- RECORDS SUPPLIED
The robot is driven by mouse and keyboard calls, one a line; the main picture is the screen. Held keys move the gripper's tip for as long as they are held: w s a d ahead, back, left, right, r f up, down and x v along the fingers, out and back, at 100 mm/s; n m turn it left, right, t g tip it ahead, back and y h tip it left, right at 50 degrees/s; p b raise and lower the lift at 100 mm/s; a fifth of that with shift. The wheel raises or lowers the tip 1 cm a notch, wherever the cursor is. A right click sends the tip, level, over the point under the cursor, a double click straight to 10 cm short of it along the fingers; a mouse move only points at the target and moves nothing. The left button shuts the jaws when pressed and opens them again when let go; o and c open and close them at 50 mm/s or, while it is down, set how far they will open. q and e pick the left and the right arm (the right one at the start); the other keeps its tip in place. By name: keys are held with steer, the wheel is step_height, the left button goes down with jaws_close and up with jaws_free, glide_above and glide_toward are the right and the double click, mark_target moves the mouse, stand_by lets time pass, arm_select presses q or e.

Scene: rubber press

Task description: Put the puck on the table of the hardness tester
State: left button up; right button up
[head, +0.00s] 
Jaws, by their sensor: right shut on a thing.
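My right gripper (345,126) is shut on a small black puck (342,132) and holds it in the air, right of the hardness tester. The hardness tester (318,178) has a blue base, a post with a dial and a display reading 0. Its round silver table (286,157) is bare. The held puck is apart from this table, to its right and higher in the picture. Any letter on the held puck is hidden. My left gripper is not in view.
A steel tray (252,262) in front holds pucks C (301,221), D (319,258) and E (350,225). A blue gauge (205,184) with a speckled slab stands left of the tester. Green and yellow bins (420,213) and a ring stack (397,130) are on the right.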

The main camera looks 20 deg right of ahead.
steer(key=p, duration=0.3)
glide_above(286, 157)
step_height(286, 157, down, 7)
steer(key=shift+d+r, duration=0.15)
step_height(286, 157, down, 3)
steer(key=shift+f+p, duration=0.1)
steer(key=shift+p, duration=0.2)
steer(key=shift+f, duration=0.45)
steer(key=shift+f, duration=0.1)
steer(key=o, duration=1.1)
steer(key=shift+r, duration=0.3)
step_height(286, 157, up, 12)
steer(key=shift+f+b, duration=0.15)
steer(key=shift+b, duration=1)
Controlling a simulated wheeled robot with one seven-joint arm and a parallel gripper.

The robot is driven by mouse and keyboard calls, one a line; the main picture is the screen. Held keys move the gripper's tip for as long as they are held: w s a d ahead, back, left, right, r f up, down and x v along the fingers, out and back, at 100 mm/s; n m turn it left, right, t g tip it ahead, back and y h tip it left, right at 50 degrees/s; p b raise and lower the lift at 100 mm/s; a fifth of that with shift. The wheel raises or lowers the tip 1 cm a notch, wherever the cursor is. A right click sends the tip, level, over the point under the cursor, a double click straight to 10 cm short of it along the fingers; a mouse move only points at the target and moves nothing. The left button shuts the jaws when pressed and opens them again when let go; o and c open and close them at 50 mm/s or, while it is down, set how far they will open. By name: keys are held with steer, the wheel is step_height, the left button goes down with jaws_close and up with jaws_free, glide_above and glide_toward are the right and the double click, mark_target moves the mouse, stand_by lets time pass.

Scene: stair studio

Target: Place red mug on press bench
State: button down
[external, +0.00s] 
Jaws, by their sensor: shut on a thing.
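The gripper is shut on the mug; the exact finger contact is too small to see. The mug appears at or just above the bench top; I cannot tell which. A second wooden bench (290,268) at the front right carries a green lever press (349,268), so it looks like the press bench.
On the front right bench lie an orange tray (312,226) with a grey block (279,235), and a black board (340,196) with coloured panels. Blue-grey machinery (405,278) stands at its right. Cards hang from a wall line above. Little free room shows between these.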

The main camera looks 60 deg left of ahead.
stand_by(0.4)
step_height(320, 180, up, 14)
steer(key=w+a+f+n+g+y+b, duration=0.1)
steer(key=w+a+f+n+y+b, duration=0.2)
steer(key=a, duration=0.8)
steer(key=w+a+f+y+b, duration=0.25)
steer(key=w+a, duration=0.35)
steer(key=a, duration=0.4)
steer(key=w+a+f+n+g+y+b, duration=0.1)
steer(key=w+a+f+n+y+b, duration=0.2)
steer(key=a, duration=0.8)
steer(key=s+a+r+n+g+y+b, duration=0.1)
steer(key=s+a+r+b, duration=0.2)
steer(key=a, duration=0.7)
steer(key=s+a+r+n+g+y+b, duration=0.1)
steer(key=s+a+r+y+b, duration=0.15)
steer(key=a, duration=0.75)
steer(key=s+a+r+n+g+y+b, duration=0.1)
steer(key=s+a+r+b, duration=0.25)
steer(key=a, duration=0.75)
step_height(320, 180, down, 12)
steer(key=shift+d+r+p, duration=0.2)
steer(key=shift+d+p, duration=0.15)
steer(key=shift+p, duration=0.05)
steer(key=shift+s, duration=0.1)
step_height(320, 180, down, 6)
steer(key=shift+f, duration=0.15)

--

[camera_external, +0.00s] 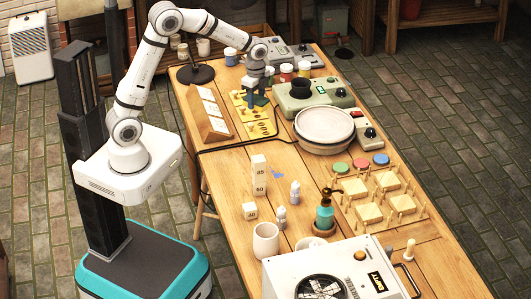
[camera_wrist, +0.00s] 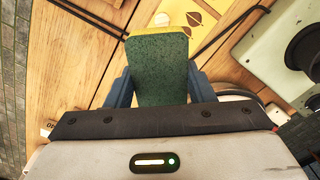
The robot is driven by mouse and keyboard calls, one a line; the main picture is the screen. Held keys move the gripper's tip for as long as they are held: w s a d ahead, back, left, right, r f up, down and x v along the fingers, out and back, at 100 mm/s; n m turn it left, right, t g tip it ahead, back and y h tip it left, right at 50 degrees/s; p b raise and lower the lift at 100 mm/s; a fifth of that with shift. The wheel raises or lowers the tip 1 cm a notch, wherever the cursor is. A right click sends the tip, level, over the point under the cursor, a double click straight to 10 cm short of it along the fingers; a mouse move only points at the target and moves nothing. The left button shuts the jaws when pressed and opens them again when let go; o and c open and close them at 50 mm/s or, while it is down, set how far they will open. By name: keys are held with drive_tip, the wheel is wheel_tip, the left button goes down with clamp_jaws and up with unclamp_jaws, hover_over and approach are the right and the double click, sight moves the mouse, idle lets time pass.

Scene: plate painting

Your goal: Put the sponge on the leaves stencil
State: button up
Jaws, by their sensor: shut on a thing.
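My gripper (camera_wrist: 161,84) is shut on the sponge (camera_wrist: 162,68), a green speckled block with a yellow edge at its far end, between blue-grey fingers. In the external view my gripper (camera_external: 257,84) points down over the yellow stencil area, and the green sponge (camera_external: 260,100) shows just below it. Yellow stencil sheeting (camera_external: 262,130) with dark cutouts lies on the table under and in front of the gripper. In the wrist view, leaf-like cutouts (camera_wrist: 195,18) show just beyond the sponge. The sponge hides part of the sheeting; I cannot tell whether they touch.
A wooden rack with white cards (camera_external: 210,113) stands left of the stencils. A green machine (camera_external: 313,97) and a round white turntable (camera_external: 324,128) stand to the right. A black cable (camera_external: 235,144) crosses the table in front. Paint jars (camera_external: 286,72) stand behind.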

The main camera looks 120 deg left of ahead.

- WHAT YOU NEED TO DO
Using the data above, extract exactly the lines from the one that holds "idle lets time pass." to the one that holds "State: button up", both ends included, and no others.

- SOLUTION FOR THIS TASK
The robot is driven by mouse and keyboard calls, one a line; the main picture is the screen. Held keys move the gripper's tip for as long as they are held: w s a d ahead, back, left, right, r f up, down and x v along the fingers, out and back, at 100 mm/s; n m turn it left, right, t g tip it ahead, back and y h tip it left, right at 50 degrees/s; p b raise and lower the lift at 100 mm/s; a fifth of that with shift. The wheel raises or lowers the tip 1 cm a notch, wherever the cursor is. A right click sends the tip, level, over the point under the cursor, a double click straight to 10 cm short of it along the fingers; a mouse move only points at the target and moves nothing. The left button shuts the jaws when pressed and opens them again when let go; o and c open and close them at 50 mm/s or, while it is down, set how far they will open. By name: keys are held with drive_tip, the wheel is wheel_tip, the left button goes down with clamp_jaws and up with unclamp_jaws, hover_over and approach are the right and the double click, sight moves the mouse, idle lets time pass.

Scene: plate painting

Your goal: Put the sponge on the leaves stencil
State: button up

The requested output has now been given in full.